• [Given instruction]: Begin with the line that contains "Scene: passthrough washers" and continue down through the line that contains "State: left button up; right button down"; reproduce those lines exactly and only those.

Records from a data source:
————

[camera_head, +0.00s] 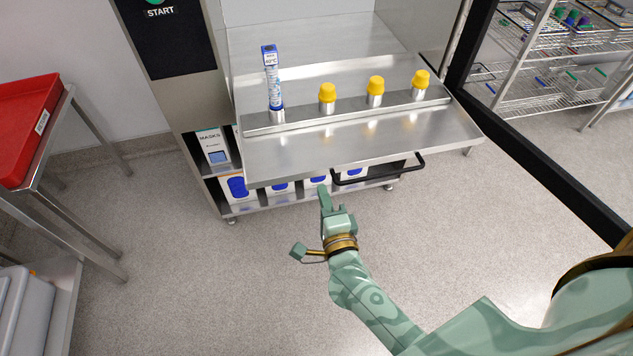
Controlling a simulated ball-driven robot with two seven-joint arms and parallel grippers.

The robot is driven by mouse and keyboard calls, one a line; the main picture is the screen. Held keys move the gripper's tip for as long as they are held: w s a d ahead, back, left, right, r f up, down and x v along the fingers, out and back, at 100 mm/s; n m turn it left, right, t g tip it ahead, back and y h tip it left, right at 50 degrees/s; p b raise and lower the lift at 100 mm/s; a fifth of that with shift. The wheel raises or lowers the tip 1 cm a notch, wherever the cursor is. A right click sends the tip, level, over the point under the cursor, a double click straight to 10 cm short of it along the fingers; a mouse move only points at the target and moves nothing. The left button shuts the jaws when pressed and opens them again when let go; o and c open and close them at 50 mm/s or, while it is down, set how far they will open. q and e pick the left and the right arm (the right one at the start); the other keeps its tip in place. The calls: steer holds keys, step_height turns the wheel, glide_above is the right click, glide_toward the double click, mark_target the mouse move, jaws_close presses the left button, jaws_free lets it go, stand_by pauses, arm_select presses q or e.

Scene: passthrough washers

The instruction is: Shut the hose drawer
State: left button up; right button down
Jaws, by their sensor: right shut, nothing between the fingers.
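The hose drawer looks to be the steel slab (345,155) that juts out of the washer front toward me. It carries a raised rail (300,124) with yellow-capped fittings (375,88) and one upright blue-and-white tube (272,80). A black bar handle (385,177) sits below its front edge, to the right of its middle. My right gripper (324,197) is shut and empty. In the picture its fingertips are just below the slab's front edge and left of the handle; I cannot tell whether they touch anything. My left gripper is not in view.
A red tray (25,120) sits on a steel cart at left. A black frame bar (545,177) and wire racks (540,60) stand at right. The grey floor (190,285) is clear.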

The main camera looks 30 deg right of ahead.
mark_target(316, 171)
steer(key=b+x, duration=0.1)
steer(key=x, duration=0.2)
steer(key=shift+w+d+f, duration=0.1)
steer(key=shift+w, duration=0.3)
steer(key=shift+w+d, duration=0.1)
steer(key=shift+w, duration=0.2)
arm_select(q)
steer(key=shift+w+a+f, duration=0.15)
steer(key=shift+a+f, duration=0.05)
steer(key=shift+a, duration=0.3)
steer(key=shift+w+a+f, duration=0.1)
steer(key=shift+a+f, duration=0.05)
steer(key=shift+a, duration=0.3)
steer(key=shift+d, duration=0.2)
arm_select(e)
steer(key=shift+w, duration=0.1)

————

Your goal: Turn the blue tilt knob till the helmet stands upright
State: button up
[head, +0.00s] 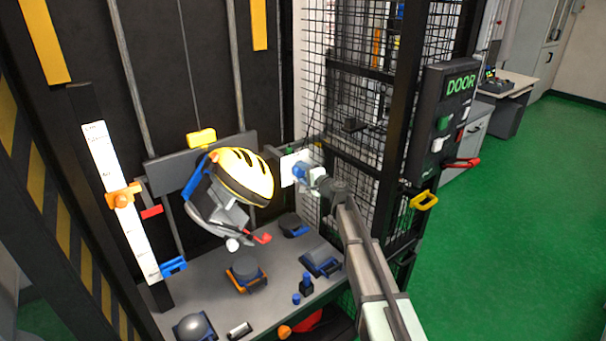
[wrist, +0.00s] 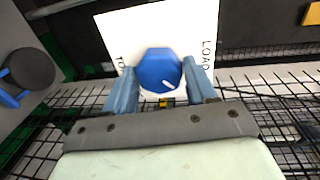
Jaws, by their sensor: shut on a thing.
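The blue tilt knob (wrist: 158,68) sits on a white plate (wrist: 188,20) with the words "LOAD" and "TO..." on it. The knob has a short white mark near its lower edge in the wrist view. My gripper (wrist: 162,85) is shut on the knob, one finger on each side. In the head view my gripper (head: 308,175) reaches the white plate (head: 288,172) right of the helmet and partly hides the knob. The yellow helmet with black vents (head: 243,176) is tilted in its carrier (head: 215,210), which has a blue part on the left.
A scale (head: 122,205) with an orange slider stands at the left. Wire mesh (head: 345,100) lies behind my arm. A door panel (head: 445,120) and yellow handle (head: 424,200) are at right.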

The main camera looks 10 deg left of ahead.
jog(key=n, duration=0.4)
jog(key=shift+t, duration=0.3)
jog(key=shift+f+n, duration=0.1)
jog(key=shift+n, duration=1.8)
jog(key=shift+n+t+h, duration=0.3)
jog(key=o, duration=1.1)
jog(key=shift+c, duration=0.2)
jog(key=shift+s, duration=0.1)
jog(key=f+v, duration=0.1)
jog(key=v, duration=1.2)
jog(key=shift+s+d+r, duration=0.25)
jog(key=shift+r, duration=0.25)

————

• [Complete response]:
Scene: passthrough washers

The instruction is: Shut the hose drawer
State: left button up; right button down

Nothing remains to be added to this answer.